Começo o meu périplo de hoje por um texto do próprio ministro das Finanças, Mário Centeno, publicado num site de informação económica internacional, Vox, e que parece ter como objectivo desvalorizar as reformas realizadas no tempo da troika, porventura para desvalorizar as reformas que tanto a Comissão Europeia como o FMI recomendaram que Portugal prosseguisse nos seus relatórios mais recentes sobre o nosso país. O texto em causa, escrito a meias com o economista-chefe do Ministério das Finanças, Miguel Castro Coelho, intitula-se The turnaround of the Portuguese economy: Two decades of structural changes. Em síntese, eis o que nele se defende: “Portugal has turned a corner. Having gone through a mild boom, a slump, and a severe recession, all packed into less than two decades, the Portuguese economy has re-emerged with a newfound strength. This column examines this recovery in detail, focusing on important structural reforms that have taken place in the last couple of decades in key areas such as skills, investment, export orientation, labour market, financial intermediation, and public finances. The effects of these reforms were compounded by time as well as efforts to reignite demand.”

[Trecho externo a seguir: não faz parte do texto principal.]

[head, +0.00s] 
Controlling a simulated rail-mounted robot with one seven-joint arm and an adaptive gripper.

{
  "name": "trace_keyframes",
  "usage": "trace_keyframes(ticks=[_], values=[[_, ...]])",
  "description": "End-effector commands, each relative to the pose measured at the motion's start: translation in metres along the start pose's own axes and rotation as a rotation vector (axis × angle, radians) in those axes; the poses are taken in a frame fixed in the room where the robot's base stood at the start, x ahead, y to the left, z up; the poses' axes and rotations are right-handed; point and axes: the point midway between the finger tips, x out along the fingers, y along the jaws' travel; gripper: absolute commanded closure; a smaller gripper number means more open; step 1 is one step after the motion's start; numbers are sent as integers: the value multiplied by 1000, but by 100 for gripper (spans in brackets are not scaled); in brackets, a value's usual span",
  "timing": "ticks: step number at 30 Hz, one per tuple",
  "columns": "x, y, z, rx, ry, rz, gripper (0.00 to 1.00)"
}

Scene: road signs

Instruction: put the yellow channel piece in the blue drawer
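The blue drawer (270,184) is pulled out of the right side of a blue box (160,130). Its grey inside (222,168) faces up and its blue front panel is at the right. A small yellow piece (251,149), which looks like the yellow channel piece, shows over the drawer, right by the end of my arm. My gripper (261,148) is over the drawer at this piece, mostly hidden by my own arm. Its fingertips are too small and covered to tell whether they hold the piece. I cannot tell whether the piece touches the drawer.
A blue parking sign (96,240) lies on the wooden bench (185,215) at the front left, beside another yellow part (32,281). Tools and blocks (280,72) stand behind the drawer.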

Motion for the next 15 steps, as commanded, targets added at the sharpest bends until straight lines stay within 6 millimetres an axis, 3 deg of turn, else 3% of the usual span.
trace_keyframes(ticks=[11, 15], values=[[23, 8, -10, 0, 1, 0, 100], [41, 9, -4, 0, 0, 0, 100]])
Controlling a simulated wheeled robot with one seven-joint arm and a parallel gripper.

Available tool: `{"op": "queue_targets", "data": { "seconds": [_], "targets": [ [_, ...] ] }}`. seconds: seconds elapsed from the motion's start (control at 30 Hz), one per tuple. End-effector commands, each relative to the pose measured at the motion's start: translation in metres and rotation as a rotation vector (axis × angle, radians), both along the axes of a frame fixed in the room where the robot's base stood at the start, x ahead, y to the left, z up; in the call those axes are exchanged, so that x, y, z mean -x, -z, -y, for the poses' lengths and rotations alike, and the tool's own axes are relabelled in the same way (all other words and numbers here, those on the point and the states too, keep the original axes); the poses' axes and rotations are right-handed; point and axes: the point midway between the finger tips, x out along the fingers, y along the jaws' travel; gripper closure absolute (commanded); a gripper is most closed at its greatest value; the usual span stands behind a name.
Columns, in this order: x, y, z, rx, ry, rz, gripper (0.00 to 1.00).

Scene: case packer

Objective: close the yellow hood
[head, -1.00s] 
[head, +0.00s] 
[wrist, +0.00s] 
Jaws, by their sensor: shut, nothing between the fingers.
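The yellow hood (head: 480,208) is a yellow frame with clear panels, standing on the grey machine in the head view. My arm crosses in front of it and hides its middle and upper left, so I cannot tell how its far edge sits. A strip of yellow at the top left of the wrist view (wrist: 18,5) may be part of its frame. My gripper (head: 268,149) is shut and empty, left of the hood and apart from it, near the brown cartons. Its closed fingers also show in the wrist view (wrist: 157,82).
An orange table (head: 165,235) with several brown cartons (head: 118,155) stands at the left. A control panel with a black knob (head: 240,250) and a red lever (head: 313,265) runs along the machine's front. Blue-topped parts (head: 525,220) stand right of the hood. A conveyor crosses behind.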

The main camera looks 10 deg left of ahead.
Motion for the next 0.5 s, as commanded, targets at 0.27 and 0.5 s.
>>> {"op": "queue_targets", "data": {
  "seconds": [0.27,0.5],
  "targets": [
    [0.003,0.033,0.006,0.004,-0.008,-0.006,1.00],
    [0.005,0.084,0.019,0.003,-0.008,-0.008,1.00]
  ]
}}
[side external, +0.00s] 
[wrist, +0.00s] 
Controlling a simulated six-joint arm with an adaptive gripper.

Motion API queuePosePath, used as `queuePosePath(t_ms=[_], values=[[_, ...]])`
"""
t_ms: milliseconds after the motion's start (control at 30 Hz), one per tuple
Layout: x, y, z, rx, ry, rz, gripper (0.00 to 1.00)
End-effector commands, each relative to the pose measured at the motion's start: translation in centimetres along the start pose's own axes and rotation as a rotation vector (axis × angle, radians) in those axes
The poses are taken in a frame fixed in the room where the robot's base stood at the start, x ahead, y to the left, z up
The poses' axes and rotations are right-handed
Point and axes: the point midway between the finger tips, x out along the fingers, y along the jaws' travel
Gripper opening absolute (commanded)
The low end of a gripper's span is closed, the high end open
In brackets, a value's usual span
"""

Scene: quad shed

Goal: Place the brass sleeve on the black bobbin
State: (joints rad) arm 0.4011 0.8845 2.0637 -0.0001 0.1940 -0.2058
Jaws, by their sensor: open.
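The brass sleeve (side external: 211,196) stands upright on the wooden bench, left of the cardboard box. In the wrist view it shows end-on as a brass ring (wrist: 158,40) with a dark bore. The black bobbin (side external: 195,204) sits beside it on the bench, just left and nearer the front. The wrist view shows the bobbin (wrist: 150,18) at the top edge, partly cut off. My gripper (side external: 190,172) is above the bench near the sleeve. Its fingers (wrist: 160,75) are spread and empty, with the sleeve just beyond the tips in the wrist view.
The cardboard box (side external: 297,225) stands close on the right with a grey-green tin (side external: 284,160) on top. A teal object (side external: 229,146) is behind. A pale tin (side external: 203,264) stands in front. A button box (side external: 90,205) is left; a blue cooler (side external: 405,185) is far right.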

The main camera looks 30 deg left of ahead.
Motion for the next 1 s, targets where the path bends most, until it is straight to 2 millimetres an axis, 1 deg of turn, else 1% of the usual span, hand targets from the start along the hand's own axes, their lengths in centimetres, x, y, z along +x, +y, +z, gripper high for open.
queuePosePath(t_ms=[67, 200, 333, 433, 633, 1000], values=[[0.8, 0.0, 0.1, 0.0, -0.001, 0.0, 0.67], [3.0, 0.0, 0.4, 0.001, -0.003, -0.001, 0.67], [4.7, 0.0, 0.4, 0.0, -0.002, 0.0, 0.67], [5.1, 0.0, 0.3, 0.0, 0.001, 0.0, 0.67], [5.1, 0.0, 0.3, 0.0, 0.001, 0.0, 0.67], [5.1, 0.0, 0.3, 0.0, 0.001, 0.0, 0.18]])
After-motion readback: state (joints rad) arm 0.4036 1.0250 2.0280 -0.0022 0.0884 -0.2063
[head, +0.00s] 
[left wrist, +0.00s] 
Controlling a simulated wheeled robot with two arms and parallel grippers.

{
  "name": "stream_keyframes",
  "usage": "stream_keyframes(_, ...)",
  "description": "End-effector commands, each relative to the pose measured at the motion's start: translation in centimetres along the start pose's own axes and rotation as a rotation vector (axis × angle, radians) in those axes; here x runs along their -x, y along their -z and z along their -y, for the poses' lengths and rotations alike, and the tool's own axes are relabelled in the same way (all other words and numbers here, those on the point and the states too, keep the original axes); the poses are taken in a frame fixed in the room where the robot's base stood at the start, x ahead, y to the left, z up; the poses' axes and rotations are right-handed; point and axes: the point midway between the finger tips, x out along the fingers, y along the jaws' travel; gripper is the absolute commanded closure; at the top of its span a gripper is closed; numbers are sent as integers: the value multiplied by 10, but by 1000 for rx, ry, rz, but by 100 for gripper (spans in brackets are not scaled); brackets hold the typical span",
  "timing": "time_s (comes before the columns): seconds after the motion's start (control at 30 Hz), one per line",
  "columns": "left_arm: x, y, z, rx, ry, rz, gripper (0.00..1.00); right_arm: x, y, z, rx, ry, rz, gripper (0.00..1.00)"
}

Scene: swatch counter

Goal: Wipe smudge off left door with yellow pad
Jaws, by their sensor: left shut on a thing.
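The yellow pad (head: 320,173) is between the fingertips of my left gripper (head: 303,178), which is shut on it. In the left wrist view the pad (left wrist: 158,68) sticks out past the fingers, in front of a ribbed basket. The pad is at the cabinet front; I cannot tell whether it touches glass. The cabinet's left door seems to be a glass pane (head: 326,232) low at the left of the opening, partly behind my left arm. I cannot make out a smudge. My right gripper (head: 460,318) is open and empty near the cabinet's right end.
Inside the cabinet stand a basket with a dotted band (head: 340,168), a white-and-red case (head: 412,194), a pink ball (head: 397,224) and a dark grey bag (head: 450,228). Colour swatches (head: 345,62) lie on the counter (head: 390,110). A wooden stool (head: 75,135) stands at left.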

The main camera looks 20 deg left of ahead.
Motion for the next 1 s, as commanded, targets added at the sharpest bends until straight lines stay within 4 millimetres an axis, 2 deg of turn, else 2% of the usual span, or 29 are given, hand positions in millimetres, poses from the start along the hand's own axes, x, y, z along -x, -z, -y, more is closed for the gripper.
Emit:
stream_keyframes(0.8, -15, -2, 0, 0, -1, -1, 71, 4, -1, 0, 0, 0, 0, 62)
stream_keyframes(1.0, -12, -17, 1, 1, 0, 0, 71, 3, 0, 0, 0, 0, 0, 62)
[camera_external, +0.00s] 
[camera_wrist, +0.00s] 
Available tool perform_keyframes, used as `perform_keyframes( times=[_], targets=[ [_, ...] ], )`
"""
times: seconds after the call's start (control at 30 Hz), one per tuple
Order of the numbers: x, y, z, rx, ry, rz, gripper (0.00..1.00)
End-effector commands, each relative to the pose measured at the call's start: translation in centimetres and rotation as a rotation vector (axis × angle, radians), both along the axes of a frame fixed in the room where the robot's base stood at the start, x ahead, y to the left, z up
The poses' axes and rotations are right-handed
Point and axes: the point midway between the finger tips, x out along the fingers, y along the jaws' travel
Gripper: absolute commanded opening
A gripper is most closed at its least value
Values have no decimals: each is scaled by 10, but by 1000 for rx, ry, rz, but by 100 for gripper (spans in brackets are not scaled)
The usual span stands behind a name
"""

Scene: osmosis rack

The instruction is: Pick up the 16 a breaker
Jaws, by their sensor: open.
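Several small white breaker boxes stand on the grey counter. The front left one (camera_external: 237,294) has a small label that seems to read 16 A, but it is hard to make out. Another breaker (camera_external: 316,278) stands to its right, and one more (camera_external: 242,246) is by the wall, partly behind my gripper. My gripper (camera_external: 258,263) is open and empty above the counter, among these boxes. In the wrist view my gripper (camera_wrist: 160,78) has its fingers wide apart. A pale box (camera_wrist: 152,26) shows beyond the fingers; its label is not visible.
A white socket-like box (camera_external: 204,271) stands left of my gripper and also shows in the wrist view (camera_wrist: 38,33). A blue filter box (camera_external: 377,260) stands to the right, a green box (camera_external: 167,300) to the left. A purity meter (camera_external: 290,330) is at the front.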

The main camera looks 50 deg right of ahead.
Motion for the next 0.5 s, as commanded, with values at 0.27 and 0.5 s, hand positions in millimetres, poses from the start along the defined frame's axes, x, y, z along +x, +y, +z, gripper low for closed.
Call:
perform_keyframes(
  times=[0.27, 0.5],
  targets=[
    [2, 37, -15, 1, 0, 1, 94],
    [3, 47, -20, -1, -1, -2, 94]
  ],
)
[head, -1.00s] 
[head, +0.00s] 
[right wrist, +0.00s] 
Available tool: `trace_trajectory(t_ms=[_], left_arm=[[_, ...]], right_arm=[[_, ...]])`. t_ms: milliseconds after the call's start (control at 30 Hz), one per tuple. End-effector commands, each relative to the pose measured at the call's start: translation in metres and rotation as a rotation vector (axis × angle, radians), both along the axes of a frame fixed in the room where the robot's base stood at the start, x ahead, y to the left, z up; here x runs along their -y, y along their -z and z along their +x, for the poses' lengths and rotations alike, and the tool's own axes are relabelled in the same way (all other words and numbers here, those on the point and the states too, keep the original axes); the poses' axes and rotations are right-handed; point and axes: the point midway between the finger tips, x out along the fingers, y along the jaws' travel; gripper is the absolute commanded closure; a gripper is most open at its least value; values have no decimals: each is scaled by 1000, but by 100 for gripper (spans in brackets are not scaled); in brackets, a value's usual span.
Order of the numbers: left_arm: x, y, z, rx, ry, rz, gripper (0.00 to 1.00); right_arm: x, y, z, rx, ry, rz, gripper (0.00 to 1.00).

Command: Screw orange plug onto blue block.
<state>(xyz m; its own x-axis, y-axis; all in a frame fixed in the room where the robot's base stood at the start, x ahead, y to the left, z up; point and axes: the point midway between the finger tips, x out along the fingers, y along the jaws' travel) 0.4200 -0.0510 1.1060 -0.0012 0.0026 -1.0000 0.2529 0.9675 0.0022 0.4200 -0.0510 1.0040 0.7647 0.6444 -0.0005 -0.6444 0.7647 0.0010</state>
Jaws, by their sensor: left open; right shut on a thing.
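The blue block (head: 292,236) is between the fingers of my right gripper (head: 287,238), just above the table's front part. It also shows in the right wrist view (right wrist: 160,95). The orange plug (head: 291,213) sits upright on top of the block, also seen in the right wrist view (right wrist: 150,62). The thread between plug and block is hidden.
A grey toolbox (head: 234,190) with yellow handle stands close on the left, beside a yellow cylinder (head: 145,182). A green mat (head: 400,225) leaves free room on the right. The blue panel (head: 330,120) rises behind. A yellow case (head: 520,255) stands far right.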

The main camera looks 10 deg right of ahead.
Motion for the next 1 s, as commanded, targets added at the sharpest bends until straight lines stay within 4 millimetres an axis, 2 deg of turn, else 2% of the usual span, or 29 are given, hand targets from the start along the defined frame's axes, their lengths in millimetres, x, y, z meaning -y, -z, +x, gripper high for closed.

(Sobre o que Mário Centeno escreveu e deixou de escrever neste texto é indispensável ler o trabalho de Edgar Caetano e Nuno Vinha no Observador, o especial do Observador O que Mário Centeno (não) diz sobre os méritos da retoma da economia. Ou como se esmiúça um texto que é mais político do que académico e onde não faltam contradições.)
 
Não são poucos os que duvidam desta “força reencontrada” da nossa economia, sobretudo depois dos decepcionantes resultados do primeiro trimestre. Recordo, por exemplo, um texto recente de Helena Garrido no Observador, Uma sorte (na economia) que não dura sempre. Notava a autora, entre outros aspectos, que os ventos muito favoráveis que, vindos do exterior, tinham impulsionado a nossa economia pareciam estar, no mínimo, a abrandar: “O primeiro facto de origem externa é o abrandamento da economia da Zona Euro que já se verificou no primeiro trimestre deste ano, com a Alemanha a registar uma redução no seu crescimento que foi superior ao esperado. Como era de esperar, a economia portuguesa reflectiu esse efeito, com um primeiro trimestre a crescer 2,1%. Depois do extraordinário ano que foi 2017, as economias europeias e com elas a portuguesa regressam aos seus velhos problemas.”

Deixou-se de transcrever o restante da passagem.